### MATERIAL SHOWN:
════════════════════

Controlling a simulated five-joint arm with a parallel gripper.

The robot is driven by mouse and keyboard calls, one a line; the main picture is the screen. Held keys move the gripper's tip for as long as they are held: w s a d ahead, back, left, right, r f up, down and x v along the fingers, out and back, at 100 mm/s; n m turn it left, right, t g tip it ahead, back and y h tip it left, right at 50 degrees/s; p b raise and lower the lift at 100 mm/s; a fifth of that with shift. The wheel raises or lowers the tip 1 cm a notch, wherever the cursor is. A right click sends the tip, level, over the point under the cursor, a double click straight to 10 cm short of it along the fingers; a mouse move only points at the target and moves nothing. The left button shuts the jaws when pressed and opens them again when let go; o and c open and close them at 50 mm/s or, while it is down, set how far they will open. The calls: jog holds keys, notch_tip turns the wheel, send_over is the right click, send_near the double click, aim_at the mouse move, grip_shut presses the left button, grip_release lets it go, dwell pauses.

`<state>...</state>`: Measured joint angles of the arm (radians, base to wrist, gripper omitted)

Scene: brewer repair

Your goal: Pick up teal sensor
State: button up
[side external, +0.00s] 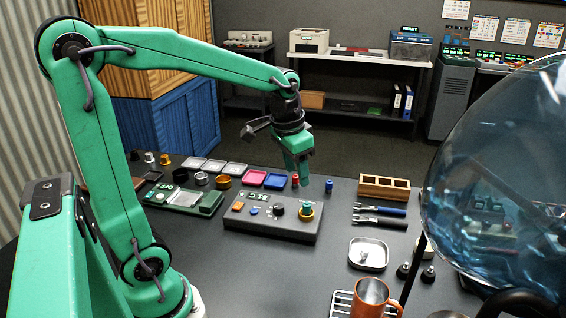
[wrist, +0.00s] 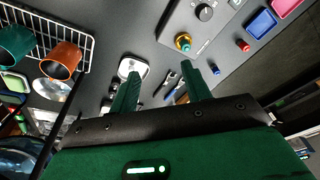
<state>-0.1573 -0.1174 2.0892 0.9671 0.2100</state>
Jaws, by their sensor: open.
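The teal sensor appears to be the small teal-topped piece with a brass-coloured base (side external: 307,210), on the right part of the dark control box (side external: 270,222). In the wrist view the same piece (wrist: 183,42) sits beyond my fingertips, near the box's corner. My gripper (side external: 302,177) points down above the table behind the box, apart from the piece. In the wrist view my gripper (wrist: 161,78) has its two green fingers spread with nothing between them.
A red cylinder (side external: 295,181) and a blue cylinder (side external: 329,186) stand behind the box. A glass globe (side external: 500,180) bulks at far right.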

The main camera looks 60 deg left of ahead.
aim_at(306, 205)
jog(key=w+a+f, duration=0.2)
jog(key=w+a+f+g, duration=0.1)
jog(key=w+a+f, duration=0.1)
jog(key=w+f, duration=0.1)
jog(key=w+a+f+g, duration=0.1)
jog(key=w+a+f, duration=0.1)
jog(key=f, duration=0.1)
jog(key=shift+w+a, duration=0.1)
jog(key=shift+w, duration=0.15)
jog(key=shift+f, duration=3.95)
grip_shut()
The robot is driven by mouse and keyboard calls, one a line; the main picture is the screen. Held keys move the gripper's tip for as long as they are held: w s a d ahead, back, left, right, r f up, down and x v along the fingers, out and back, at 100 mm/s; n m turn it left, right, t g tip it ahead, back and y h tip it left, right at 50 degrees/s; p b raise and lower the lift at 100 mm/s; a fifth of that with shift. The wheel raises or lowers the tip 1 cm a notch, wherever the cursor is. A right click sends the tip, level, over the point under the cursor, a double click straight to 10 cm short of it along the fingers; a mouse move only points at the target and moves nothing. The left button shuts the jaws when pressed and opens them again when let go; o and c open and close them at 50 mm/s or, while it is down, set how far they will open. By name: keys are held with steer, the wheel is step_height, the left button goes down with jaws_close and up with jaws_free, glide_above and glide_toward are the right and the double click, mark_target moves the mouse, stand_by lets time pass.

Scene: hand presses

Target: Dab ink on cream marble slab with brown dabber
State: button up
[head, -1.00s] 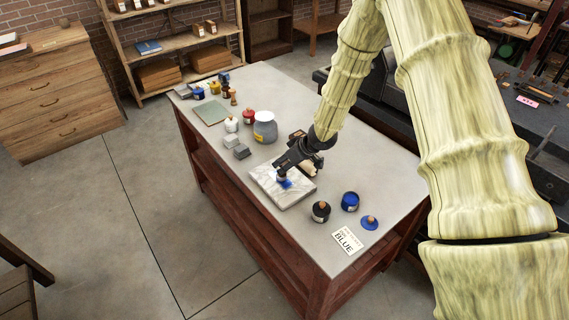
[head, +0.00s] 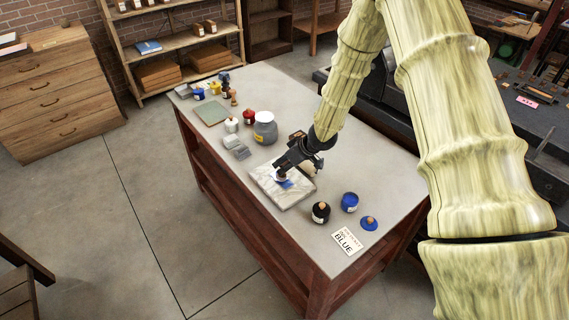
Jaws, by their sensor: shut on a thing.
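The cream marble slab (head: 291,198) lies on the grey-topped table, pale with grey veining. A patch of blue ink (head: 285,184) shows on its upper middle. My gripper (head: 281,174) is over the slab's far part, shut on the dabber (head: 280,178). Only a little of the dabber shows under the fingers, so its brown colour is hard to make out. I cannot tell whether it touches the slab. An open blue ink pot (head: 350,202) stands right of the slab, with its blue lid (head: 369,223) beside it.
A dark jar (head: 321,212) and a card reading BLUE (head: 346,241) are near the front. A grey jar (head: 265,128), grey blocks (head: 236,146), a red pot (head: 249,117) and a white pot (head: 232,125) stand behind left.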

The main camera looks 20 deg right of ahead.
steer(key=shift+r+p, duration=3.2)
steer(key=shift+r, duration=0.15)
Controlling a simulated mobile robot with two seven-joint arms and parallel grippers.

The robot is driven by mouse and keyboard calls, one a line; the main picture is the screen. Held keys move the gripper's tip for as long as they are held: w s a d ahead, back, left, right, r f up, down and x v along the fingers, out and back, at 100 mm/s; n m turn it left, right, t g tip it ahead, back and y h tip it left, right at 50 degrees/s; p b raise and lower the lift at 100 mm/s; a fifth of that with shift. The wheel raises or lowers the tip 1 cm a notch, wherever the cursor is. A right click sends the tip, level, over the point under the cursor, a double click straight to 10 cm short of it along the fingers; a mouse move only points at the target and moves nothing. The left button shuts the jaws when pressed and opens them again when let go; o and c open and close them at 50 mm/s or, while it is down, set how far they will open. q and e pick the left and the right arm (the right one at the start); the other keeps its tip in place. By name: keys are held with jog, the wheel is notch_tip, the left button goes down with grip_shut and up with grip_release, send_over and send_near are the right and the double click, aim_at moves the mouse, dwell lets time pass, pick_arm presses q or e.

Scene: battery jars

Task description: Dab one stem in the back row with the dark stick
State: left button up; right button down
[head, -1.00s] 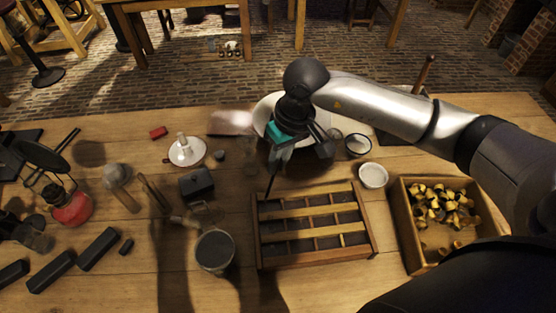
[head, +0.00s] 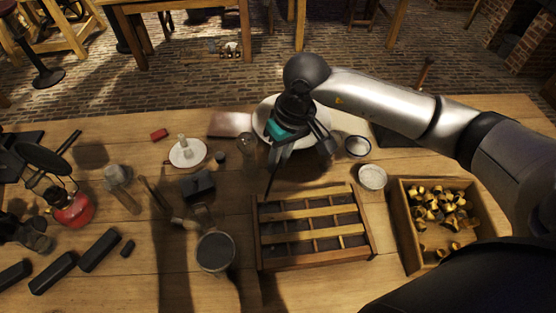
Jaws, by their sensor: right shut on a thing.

════════════════════

Without including any pictures, print each record exactly.

Controlling a simulated five-joint arm with a parallel gripper.

The robot is driven by mouse and keyboard calls, one a line; the main picture is the screen. Held keys move the gripper's tip for as long as they are held: w s a d ahead, back, left, right, r f up, down and x v along the fingers, out and back, at 100 mm/s; n m turn it left, right, t g tip it ahead, back and y h tip it left, right at 50 degrees/s; p b raise and lower the lift at 100 mm/s; a fifth of that with shift. The wheel raises or lowers the tip 1 cm a notch, wherever the cursor is. A right click sends the tip, level, over the point under the cursor, a double click straight to 10 cm short of it along the fingers; a mouse move only points at the target and moves nothing. The left button shuts the jaws when pressed and opens them again when let go; o and c open and close them at 50 mm/s or, while it is down, set how far they will open. The calls: jog holds keys, notch_tip turns the wheel, send_over is the right click, send_near the double click, aim_at the mouse move, grip_shut presses the left button, grip_release lets it go, dwell pauses.

`<state>...</state>`: Measured joint angles of the arm (radians, base to wrist, gripper omitted)

Scene: brewer repair

Your goal: Pick up teal sensor
State: button up
[side external, +0.00s] 
[wrist, +0.00s] 
<state>-0.1573 -0.1174 2.0892 0.9671 0.2100</state>
Jaws, by their sensor: open.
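The teal sensor appears to be the small teal-topped piece with a brass-coloured base (side external: 307,210), on the right part of the dark control box (side external: 270,222). In the wrist view the same piece (wrist: 183,42) sits beyond my fingertips, near the box's corner. My gripper (side external: 302,177) points down above the table behind the box, apart from the piece. In the wrist view my gripper (wrist: 161,78) has its two green fingers spread with nothing between them.
A red cylinder (side external: 295,181) and a blue cylinder (side external: 329,186) stand behind the box. A glass globe (side external: 500,180) bulks at far right.

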The main camera looks 60 deg left of ahead.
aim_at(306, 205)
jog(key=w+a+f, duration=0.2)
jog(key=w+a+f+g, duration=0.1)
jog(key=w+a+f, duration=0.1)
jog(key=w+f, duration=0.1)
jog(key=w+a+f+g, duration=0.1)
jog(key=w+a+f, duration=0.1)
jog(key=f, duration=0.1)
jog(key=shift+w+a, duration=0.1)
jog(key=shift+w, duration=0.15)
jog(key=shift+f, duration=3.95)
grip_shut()
The robot is driven by mouse and keyboard calls, one a line; the main picture is the screen. Held keys move the gripper's tip for as long as they are held: w s a d ahead, back, left, right, r f up, down and x v along the fingers, out and back, at 100 mm/s; n m turn it left, right, t g tip it ahead, back and y h tip it left, right at 50 degrees/s; p b raise and lower the lift at 100 mm/s; a fifth of that with shift. The wheel raises or lowers the tip 1 cm a notch, wherever the cursor is. A right click sends the tip, level, over the point under the cursor, a double click straight to 10 cm short of it along the fingers; a mouse move only points at the target and moves nothing. The left button shuts the jaws when pressed and opens them again when let go; o and c open and close them at 50 mm/s or, while it is down, set how far they will open. By name: keys are held with steer, the wheel is step_height, the left button goes down with jaws_close and up with jaws_free, glide_above and glide_toward are the right and the double click, mark_target moves the mouse, stand_by lets time pass.

Scene: hand presses

Target: Dab ink on cream marble slab with brown dabber
State: button up
[head, -1.00s] 
[head, +0.00s] 
Jaws, by their sensor: shut on a thing.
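The cream marble slab (head: 291,198) lies on the grey-topped table, pale with grey veining. A patch of blue ink (head: 285,184) shows on its upper middle. My gripper (head: 281,174) is over the slab's far part, shut on the dabber (head: 280,178). Only a little of the dabber shows under the fingers, so its brown colour is hard to make out. I cannot tell whether it touches the slab. An open blue ink pot (head: 350,202) stands right of the slab, with its blue lid (head: 369,223) beside it.
A dark jar (head: 321,212) and a card reading BLUE (head: 346,241) are near the front. A grey jar (head: 265,128), grey blocks (head: 236,146), a red pot (head: 249,117) and a white pot (head: 232,125) stand behind left.

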The main camera looks 20 deg right of ahead.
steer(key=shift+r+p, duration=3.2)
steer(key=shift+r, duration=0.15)
Controlling a simulated mobile robot with two seven-joint arms and parallel grippers.

The robot is driven by mouse and keyboard calls, one a line; the main picture is the screen. Held keys move the gripper's tip for as long as they are held: w s a d ahead, back, left, right, r f up, down and x v along the fingers, out and back, at 100 mm/s; n m turn it left, right, t g tip it ahead, back and y h tip it left, right at 50 degrees/s; p b raise and lower the lift at 100 mm/s; a fifth of that with shift. The wheel raises or lowers the tip 1 cm a notch, wherever the cursor is. A right click sends the tip, level, over the point under the cursor, a double click straight to 10 cm short of it along the fingers; a mouse move only points at the target and moves nothing. The left button shuts the jaws when pressed and opens them again when let go; o and c open and close them at 50 mm/s or, while it is down, set how far they will open. q and e pick the left and the right arm (the right one at the start); the other keeps its tip in place. By name: keys are held with jog, the wheel is notch_tip, the left button goes down with grip_shut and up with grip_release, send_over and send_near are the right and the double click, aim_at moves the mouse, dwell lets time pass, pick_arm presses q or e.

Scene: battery jars

Task description: Dab one stem in the back row with the dark stick
State: left button up; right button down
[head, -1.00s] 
[head, +0.00s] 
Jaws, by their sensor: right shut on a thing.

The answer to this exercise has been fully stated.